What you have to do - Look over the lines below. Report each one that includes the string "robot".

Data -
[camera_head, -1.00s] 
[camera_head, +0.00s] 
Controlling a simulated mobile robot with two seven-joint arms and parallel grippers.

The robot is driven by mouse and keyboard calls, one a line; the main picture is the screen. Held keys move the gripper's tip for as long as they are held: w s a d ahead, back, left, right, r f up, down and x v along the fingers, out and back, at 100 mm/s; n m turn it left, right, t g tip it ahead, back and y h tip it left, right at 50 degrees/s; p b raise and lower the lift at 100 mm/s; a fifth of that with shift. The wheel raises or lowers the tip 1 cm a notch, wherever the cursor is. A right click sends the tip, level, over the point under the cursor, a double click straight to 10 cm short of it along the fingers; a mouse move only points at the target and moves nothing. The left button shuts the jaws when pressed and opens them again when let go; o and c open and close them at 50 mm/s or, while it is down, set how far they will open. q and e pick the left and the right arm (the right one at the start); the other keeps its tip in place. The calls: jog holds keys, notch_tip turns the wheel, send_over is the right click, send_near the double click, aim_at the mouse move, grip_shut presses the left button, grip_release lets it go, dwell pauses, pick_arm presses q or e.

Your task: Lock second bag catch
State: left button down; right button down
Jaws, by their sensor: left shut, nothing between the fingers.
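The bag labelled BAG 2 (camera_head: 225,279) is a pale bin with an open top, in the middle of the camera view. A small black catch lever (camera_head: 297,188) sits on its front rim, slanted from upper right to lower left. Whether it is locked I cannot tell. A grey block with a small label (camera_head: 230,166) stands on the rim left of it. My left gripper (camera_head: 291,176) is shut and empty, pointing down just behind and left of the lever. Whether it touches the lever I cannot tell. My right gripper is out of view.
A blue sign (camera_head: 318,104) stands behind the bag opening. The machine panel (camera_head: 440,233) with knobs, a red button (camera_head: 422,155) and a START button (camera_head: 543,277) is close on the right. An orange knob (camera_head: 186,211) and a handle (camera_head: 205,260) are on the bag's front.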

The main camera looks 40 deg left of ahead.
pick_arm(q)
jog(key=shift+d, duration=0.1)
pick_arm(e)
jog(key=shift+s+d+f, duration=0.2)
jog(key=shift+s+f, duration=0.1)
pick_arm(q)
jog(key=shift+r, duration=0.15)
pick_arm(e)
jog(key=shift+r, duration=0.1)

Solution to this task -
Controlling a simulated mobile robot with two seven-joint arms and parallel grippers.
The robot is driven by mouse and keyboard calls, one a line; the main picture is the screen. Held keys move the gripper's tip for as long as they are held: w s a d ahead, back, left, right, r f up, down and x v along the fingers, out and back, at 100 mm/s; n m turn it left, right, t g tip it ahead, back and y h tip it left, right at 50 degrees/s; p b raise and lower the lift at 100 mm/s; a fifth of that with shift. The wheel raises or lowers the tip 1 cm a notch, wherever the cursor is. A right click sends the tip, level, over the point under the cursor, a double click straight to 10 cm short of it along the fingers; a mouse move only points at the target and moves nothing. The left button shuts the jaws when pressed and opens them again when let go; o and c open and close them at 50 mm/s or, while it is down, set how far they will open. q and e pick the left and the right arm (the right one at the start); the other keeps its tip in place. The calls: jog holds keys, notch_tip turns the wheel, send_over is the right click, send_near the double click, aim_at the mouse move, grip_shut presses the left button, grip_release lets it go, dwell pauses, pick_arm presses q or e.

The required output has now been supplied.